- [Problem details]: Work out the number of lines with the word "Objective" in the material below, then reply with that number only.

━━━━━ Given information ━━━━━

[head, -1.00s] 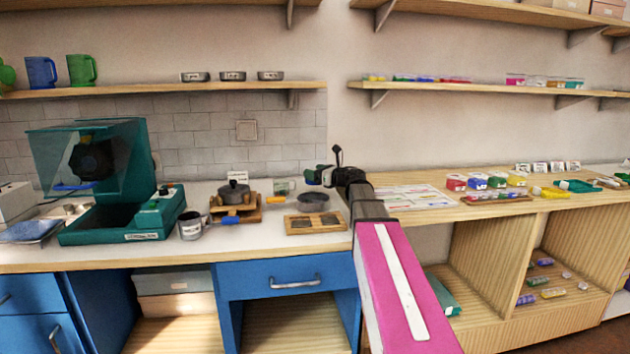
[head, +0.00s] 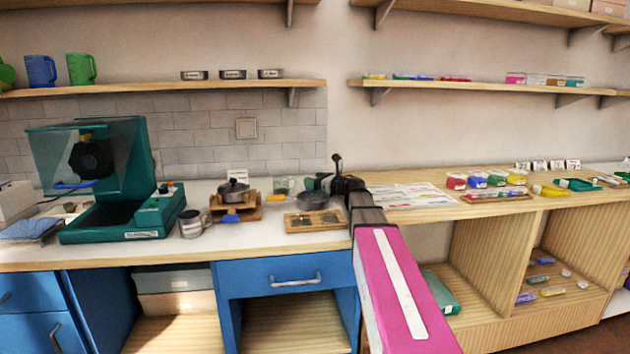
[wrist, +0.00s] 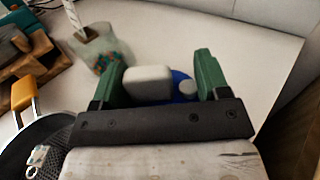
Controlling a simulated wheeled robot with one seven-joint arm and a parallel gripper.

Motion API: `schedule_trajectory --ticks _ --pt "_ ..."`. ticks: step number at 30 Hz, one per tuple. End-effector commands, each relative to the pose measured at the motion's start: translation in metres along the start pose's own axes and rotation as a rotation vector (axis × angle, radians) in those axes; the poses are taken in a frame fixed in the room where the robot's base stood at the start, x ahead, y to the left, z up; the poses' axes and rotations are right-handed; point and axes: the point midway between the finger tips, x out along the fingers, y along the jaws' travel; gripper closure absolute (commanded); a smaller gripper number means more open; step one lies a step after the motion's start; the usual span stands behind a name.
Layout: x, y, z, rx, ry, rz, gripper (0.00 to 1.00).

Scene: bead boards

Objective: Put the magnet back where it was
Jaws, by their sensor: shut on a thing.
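My gripper (wrist: 158,76) has two green fingers, which are shut on a thing with a pale grey block (wrist: 148,84) and a blue part (wrist: 181,79) with a small grey knob; I take it to be the magnet. It is held above the white counter (wrist: 235,40) in the wrist view. In the head view my gripper (head: 323,182) is over the back of the counter, near the dark round pan-like dish (head: 312,201). The magnet is hidden there behind my wrist. The dish also shows at the lower left of the wrist view (wrist: 38,143), with an orange handle part.
A clear jar with coloured bits (wrist: 101,50) stands just beyond my left finger; it also shows in the head view (head: 285,185). A wooden tray (head: 317,222), a small pot (head: 234,191) on a wooden stand and a metal mug (head: 191,223) are nearby. The wall is close behind.

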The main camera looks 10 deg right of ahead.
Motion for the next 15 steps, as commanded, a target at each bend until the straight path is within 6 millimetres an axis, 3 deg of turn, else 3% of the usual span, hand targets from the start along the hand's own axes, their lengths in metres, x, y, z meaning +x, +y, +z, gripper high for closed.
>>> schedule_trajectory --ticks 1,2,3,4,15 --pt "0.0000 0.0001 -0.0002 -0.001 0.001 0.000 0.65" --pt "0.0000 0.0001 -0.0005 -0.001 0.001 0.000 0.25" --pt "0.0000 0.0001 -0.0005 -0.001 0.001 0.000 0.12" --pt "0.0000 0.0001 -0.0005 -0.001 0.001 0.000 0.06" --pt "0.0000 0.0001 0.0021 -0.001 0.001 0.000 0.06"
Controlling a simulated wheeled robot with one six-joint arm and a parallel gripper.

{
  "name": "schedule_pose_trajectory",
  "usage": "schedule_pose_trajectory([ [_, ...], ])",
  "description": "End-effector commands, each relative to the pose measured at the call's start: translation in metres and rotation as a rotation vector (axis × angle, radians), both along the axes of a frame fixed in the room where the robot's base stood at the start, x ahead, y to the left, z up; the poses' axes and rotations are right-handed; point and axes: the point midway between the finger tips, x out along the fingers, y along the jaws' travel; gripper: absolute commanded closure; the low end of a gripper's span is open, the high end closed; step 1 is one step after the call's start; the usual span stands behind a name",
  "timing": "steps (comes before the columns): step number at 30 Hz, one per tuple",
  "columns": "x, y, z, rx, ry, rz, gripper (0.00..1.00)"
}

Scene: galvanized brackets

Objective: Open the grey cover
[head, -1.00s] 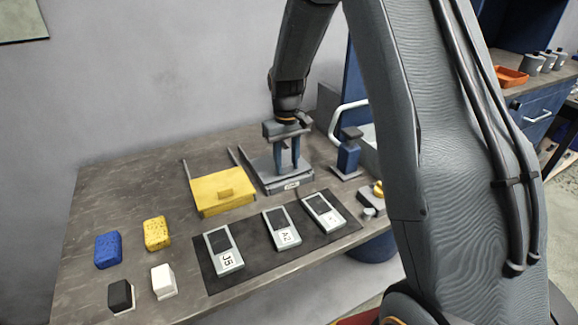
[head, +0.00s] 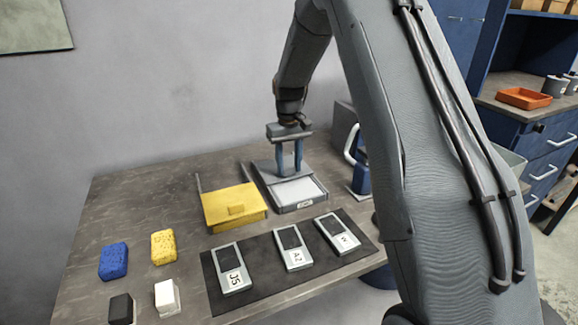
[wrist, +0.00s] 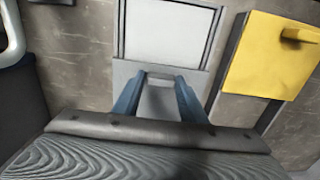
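The grey cover (head: 266,170) sits on rails on a low box beside the yellow cover (head: 234,206). It is slid toward the back, and a pale area (head: 299,191) of the box shows at the front. In the wrist view the grey cover (wrist: 128,72) has a small handle (wrist: 160,82) between the blue fingertips. My gripper (head: 289,172) points down over the cover and appears closed on that handle. The gripper also shows in the wrist view (wrist: 161,80). The exact finger contact is hard to see.
A dark mat (head: 262,287) with several grey devices lies in front. Blue (head: 113,262) and yellow (head: 163,247) sponges and black (head: 121,308) and white (head: 167,298) blocks are at left. A blue stand (head: 361,181) is close on the right.

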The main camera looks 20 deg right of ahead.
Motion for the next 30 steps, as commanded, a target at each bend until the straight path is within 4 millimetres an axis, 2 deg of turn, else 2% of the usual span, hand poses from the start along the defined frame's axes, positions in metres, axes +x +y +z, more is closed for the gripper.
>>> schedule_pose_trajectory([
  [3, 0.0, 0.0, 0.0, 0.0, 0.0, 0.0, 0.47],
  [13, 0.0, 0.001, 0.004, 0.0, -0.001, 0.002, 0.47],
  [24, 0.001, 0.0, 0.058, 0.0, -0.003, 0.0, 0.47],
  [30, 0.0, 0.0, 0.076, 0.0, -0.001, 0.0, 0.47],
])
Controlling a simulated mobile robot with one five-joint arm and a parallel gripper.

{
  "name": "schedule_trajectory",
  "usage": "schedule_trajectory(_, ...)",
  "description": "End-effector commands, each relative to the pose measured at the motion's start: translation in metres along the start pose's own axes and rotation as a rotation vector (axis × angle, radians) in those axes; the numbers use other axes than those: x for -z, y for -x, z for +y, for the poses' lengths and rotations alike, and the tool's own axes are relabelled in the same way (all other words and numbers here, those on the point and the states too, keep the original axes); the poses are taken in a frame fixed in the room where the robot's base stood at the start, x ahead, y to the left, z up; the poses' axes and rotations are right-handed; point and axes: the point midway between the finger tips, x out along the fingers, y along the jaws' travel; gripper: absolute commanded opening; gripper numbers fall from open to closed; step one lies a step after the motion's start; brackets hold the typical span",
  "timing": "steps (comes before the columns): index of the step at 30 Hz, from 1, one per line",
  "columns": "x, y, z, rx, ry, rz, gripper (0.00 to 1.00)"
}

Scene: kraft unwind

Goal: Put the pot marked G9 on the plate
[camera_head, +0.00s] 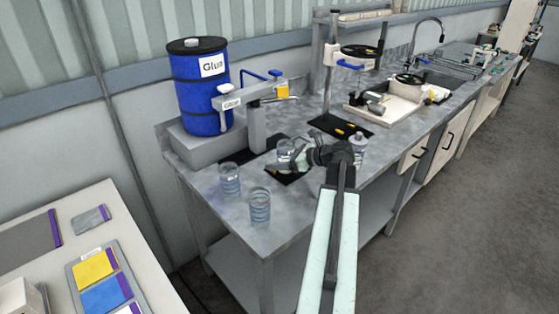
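Several clear pots with bluish bands stand on the grey metal bench. One pot (229,179) is at the left, another pot (260,206) is near the front edge, and a third pot (285,148) is by my gripper. Their markings are too small to read, so I cannot tell which is G9. My gripper (282,163) reaches left over a dark plate (289,178), at the third pot. Its fingers overlap the pot's lower part, and I cannot tell whether they hold it. My gripper and arm partly hide the plate.
A blue glue drum (200,90) with a dispenser (256,125) stands behind the pots. A pale bottle (359,147) stands close to the right of my wrist. Another dark mat (340,126) lies behind. Some bare bench (205,205) shows at the front left.

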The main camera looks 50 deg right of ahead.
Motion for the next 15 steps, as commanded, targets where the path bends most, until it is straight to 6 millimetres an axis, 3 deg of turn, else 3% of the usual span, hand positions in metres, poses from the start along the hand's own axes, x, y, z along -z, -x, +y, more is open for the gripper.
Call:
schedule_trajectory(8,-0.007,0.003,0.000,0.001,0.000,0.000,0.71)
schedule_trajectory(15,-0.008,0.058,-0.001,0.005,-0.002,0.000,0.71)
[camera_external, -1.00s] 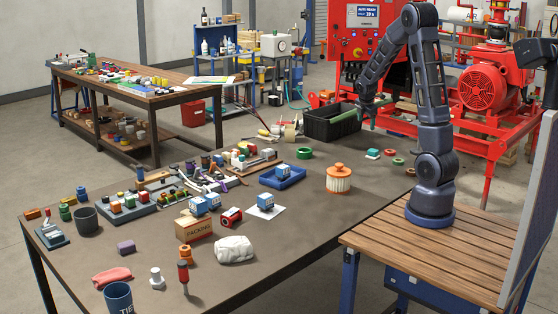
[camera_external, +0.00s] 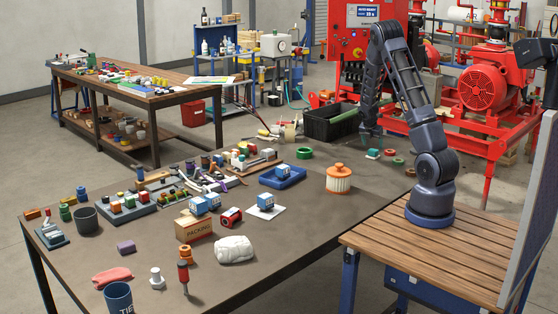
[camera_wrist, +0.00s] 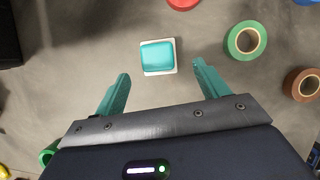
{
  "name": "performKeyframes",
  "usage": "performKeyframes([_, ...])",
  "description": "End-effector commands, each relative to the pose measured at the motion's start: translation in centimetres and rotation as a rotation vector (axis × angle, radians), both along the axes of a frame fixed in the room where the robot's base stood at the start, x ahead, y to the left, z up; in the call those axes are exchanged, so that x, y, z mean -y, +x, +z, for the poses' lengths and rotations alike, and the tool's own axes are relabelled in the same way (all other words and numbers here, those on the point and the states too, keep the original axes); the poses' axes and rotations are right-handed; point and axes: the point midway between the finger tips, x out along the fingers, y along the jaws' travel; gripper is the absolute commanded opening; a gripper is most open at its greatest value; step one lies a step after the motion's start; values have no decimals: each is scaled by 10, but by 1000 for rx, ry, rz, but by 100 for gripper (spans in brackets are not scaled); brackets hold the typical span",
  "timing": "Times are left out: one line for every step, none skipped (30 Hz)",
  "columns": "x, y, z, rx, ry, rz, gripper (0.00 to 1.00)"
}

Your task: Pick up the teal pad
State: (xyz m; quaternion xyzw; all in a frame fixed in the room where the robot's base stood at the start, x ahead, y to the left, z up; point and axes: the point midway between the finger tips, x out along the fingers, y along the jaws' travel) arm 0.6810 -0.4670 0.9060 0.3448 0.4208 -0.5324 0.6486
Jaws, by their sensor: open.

━━━━━

- [Finished task]: 2